Dee has everything to lose unlike the legal hot water faced by celebrities who can buy their way out of any scrapes including the highest of charges with the right set of lawyers since the thesis of this emotional docudrama is the tragedy that money can purchase whatever kind of justice one decides. Thus if Dee simply abides with telling the truth that she is “not guilty” she risks more than ten years in prison as well as forfeiting her kids to child protective services.

However, with a level of poise and coolness under pressure that I'm convinced a majority of 24 year olds would've collapsed under (including yours truly despite my initial hope I'd be brave enough to do the same), Dee makes an enormously risky but righteous decision.

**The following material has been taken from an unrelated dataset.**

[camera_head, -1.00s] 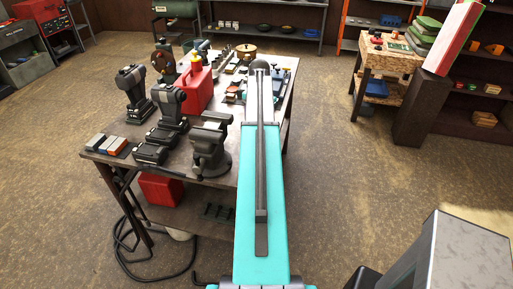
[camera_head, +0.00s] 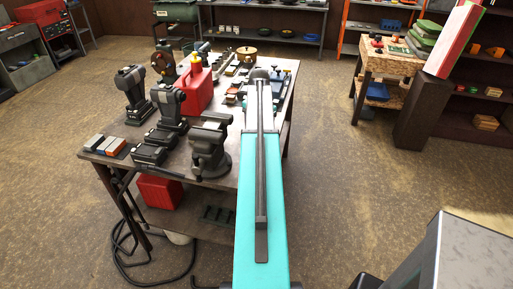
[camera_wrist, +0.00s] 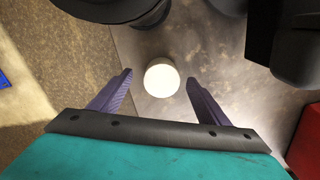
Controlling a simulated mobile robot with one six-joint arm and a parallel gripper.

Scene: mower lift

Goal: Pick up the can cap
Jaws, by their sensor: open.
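A round, cream-white piece, apparently the can cap (camera_wrist: 161,80), rests on the grey metal tabletop in the wrist view. My gripper (camera_wrist: 160,84) is open, with one purple finger on the left of the cap and one on the right. A gap shows between the cap and each finger, and nothing is held. I cannot tell how high the fingers are above the table. In the head view my arm hides the gripper and the cap. A red can (camera_head: 197,90) with a yellow top stands on the workbench, left of my arm.
A dark vise (camera_head: 210,148) stands left of my arm on the workbench (camera_head: 222,178). Black power tools (camera_head: 168,105) and small blocks (camera_head: 107,144) stand farther left. Dark objects (camera_wrist: 300,40) crowd the top of the wrist view. A red surface (camera_wrist: 308,145) is at its right edge.

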She opts to fight back when ACLU attorneys and a local former narcotics officer recruited by the team (played by Tim Blake Nelson, Malcom Barrett and Will Patton respectively) arrive to hold the power-drunk, racist, continually elected District Attorney (Michael O'Keefe) accountable for the lives he's destroyed. And despite overwhelming pressure to just give in especially by her own protective and worried mother (Alfre Woodard) who wants her to think of the future of her girls, Dee stubbornly stays strong in her attempt to make their eventual future far more just than the one at present.

A dynamic piece of filmmaking that easily and appropriately earned the Heartland Truly Moving Picture Award for its quiet power, American Violet is further augmented by director Tim Disney's naturalistic style and Bill Haney's sharp screenplay that stayed incredibly true to the facts of the case that Haney had first heard about on NPR and found so devastating, he pulled over crying and phoned the ACLU.

Having worked in both the documentary and narrative realm, Haney and Disney are obviously in their element given the political and socioeconomic subtext that occurs throughout. Yet admirably American Violet doesn't lose us by preaching its points. Likewise, it doesn't lose sight of its character and morph into a film wherein instead of a human being, Dee becomes merely a symbol for an overall "message movie" as in another Heartland '09 winner The Soloist which fell out of tune as it continued.

In fact, the filmmakers make the most of their collaboration with gifted Julliard graduate lead actress Nicole Beharie in what is only her second role following The Express. They do so by never forgetting to remind us of the overwhelming situation and Dee's frustration combined with her age when the system ups their attack on Dee personally by trying to destroy her character and go for the jugular in the form of every mother's Achilles heel, which is-- of course-- her children. Instead of making her a virtuous saint throughout, the filmmakers use all of their research to present things responsibly from all sides, which leads to a few unwise decisions on Dee's part to battle her ex when he threatens to take away the two youngest children that he's fathered.

A film that was several years in the making as Haney explained in the production notes, this labor of love work is not just a solid film but a necessary one and a terrific example of socially responsible filmmaking. Moreover, it calls vital attention to an alarming problem in the handling of sources, evidence, raids, racially motivated arrests and our legal process wherein individuals like Dee find themselves bullied by a system that Bill Haney called “a national shame.” While the case in question did raise awareness in Texas, sadly we realize there's no major Erin Brockovich like uplift in the finale as Haney states that this “trend... is repeated throughout that state [Texas] and most others” as “the economic incentives to arrest people and convict them and put them in federally funded or state funded prisons that are for profit are the same everywhere.”

Although it was released earlier this year and due to a limited theatrical run not to mention its less than box office friendly subject matter ensured it was largely overlooked, I can only hope the film and especially actress Nicole Beharie won't be when awards season rolls around this year. American Violet is one to seek out indeed and a film that should be required viewing for anyone who votes or had that right stripped away from them in this country.

* Quote from writer/producer Bill Haney from the official Production Notes for American Violet from Samuel Goldwyn Films.